## Start Provided data

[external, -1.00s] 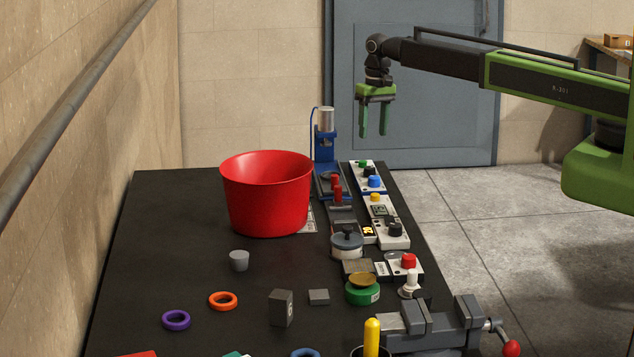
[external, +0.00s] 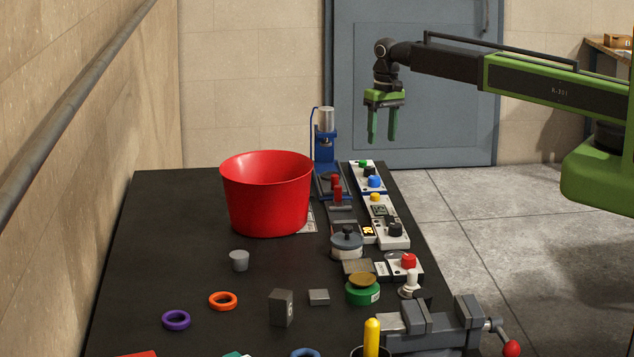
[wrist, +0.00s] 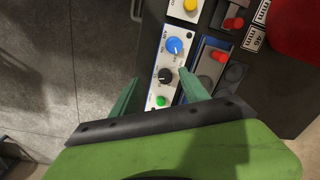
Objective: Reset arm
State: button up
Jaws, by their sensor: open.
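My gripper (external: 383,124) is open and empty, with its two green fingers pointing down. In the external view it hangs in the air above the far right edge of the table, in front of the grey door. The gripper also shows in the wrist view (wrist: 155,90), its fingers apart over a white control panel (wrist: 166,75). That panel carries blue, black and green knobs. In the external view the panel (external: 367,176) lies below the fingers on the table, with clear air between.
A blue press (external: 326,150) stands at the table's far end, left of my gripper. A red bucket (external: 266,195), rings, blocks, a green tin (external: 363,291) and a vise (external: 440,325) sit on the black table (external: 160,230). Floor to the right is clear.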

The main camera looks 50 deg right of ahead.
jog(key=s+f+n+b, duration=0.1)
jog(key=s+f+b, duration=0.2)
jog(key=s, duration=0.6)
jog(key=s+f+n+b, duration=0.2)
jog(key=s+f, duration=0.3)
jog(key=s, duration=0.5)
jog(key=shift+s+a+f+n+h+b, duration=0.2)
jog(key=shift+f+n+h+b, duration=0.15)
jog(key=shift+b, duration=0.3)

## End Provided data
## Start Provided data

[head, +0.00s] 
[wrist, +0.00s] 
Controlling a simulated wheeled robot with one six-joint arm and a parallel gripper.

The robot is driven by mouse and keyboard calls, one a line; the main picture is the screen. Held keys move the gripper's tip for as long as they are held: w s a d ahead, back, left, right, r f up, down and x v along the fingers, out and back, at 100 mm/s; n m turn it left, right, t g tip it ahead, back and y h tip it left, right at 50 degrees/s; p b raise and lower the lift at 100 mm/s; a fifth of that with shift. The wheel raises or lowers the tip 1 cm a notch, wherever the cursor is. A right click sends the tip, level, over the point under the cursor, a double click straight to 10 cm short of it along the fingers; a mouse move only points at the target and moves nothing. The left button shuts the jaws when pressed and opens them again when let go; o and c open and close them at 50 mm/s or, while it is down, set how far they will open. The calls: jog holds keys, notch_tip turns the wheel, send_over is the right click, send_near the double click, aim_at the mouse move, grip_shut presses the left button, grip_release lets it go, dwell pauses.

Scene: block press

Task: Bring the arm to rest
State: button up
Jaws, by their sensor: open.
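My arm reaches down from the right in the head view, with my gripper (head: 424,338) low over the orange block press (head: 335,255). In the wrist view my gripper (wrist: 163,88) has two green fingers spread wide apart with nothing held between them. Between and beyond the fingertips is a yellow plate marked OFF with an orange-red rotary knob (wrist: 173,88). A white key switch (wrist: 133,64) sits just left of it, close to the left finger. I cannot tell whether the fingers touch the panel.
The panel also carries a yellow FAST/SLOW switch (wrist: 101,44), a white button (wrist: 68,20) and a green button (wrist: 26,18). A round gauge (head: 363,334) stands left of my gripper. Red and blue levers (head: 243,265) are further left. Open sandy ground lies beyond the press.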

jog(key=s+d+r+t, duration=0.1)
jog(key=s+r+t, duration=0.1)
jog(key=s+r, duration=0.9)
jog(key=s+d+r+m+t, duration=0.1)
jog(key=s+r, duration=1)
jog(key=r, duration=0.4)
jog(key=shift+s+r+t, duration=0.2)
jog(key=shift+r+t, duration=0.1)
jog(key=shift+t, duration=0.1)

## End Provided data
## Start Provided data

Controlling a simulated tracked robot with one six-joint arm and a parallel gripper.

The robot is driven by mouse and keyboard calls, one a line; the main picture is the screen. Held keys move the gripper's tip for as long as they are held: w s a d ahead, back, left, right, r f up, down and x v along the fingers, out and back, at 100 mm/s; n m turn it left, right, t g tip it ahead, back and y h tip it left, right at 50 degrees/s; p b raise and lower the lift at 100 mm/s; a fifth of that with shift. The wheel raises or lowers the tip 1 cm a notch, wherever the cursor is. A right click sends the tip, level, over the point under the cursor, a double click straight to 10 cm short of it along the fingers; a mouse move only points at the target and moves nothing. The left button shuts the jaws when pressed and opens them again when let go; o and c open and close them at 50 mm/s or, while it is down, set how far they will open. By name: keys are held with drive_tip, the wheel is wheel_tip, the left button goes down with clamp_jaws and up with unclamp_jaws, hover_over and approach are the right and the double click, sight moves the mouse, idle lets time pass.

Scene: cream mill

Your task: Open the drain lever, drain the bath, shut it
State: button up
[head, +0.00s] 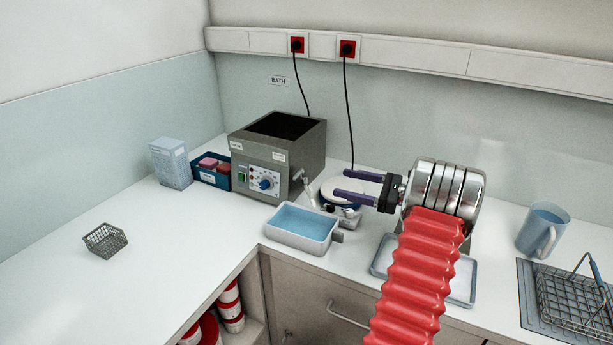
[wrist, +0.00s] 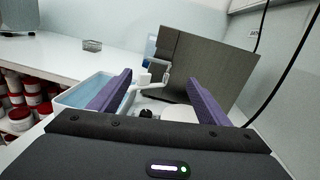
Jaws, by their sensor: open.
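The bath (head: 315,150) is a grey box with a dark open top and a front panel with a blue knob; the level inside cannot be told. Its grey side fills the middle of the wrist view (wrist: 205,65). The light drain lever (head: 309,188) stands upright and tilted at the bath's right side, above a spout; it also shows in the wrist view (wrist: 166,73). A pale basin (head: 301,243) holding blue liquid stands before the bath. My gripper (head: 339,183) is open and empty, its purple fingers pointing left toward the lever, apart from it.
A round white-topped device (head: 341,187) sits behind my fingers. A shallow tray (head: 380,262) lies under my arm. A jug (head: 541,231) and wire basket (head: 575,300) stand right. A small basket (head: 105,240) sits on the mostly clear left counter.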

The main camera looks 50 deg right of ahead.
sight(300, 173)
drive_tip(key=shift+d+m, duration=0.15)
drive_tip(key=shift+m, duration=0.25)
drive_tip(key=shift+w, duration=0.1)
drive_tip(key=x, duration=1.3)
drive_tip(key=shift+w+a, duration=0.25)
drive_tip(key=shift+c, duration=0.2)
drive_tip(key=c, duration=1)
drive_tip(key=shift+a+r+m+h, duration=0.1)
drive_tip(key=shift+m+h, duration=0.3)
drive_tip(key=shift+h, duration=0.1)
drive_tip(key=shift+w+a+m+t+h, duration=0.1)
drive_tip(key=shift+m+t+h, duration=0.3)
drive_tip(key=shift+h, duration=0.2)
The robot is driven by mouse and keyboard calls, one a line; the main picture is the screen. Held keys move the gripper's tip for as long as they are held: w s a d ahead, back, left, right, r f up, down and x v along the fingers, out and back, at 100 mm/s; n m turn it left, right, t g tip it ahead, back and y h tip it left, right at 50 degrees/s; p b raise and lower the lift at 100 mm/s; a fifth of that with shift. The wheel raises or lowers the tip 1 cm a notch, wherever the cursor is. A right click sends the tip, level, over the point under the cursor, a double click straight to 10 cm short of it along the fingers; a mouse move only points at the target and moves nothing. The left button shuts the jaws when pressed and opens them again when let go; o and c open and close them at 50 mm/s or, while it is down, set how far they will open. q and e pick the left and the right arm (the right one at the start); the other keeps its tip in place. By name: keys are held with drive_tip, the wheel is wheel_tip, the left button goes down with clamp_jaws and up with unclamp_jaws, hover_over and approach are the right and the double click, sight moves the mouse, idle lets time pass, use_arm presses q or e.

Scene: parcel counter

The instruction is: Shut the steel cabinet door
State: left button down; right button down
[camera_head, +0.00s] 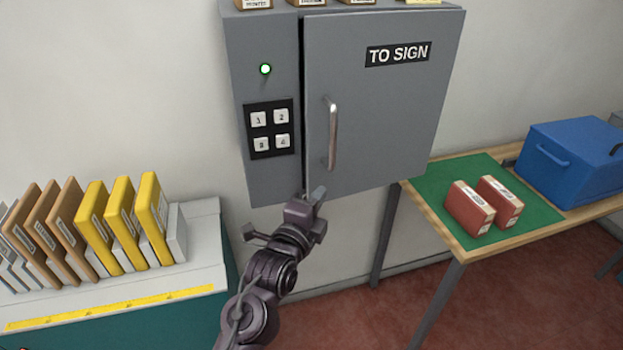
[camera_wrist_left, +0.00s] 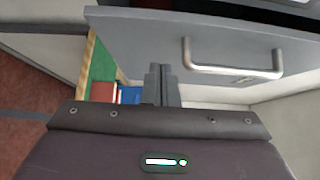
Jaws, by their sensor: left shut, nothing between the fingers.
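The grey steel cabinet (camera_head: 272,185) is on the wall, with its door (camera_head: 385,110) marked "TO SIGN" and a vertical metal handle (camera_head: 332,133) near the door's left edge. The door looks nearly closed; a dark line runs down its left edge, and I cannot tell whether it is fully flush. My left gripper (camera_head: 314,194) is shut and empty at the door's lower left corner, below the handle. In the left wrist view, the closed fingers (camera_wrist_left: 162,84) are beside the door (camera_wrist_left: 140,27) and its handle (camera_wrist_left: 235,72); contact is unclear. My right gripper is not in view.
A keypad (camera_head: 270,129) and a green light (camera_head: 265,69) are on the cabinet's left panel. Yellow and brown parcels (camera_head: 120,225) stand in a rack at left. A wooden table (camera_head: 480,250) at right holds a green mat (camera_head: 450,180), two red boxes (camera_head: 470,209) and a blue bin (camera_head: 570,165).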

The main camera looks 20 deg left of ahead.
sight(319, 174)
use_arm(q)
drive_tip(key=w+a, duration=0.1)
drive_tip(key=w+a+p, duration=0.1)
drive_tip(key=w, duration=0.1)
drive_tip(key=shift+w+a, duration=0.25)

## End Provided data

Among the records above, locate the line containing "The instruction is: Shut" and the line containing "[camera_wrist_left, +0.00s]", then transcribe exactly the lines starting at the first and ending at the second, with no pictures.

The instruction is: Shut the steel cabinet door
State: left button down; right button down
[camera_head, +0.00s] 
[camera_wrist_left, +0.00s] 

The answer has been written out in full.